Quelqu’un peut-il imaginer, ne serait-ce qu’une fraction de seconde, que l’accès à la ressource pour chaque citoyen de ce territoire et sa protection pour l’humanité dériverait d’un droit fondamental ? Et que de déléguer à un ministre le pouvoir discrétionnaire, immensément exorbitant et imprévisible, de définir ce droit et les normes de conduite dans la gestion de la ressource est une aberration qui mériterait correction ? Et que la seule correction possible de ce projet de loi improvisé serait sa mise à la poubelle ?

Pour une loi fondamentale de l’eau

Le droit individuel et collectif d’accès à l’eau est fondamental ; la protection de la ressource, quantité et qualité confondues dans le concept, en est le corollaire évident. Ce droit, pour être efficacement mis en œuvre contre les intérêts marchands, doit être élevé au niveau constitutionnel.

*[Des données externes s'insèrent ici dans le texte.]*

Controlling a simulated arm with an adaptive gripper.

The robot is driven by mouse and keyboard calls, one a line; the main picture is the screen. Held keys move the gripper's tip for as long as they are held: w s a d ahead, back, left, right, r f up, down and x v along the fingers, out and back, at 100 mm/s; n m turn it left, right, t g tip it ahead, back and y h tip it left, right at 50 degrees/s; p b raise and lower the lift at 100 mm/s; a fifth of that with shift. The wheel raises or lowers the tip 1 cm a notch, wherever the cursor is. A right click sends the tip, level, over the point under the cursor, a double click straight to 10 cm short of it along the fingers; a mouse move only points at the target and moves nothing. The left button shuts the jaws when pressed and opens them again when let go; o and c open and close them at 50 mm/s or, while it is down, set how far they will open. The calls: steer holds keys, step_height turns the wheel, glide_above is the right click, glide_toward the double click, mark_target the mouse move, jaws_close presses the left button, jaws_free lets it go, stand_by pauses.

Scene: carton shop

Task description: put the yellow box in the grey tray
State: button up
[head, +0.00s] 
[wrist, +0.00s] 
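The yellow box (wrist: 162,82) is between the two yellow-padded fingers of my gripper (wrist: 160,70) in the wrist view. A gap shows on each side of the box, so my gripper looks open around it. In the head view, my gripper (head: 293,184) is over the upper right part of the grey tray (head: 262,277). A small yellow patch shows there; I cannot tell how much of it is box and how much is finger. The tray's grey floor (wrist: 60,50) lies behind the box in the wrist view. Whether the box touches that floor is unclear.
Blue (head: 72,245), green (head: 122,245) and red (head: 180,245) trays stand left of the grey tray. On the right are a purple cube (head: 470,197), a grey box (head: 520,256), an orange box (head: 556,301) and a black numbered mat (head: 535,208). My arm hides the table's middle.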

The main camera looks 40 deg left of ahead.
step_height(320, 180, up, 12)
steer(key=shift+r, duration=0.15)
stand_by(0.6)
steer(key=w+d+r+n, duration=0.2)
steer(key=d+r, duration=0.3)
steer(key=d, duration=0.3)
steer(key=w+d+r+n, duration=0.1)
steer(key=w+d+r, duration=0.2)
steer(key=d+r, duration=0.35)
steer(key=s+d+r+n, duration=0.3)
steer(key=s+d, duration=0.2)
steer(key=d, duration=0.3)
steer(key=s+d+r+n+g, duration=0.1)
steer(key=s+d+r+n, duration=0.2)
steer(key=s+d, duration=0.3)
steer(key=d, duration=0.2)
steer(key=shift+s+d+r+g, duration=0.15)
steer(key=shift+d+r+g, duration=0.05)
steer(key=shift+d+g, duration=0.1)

Les compétences provinciales étant actuellement limitées dans le cadre constitutionnel canadien et les possibilités de changement à cet égard dans un avenir prévisible étant plutôt improbables, c’est au niveau fédéral que la militance devrait chercher des résultats efficaces.

À moins que l’urgence n’en fasse un argument moderne en faveur de l’avènement d’une compétence québécoise pleine et entière sur le territoire et ses ressources.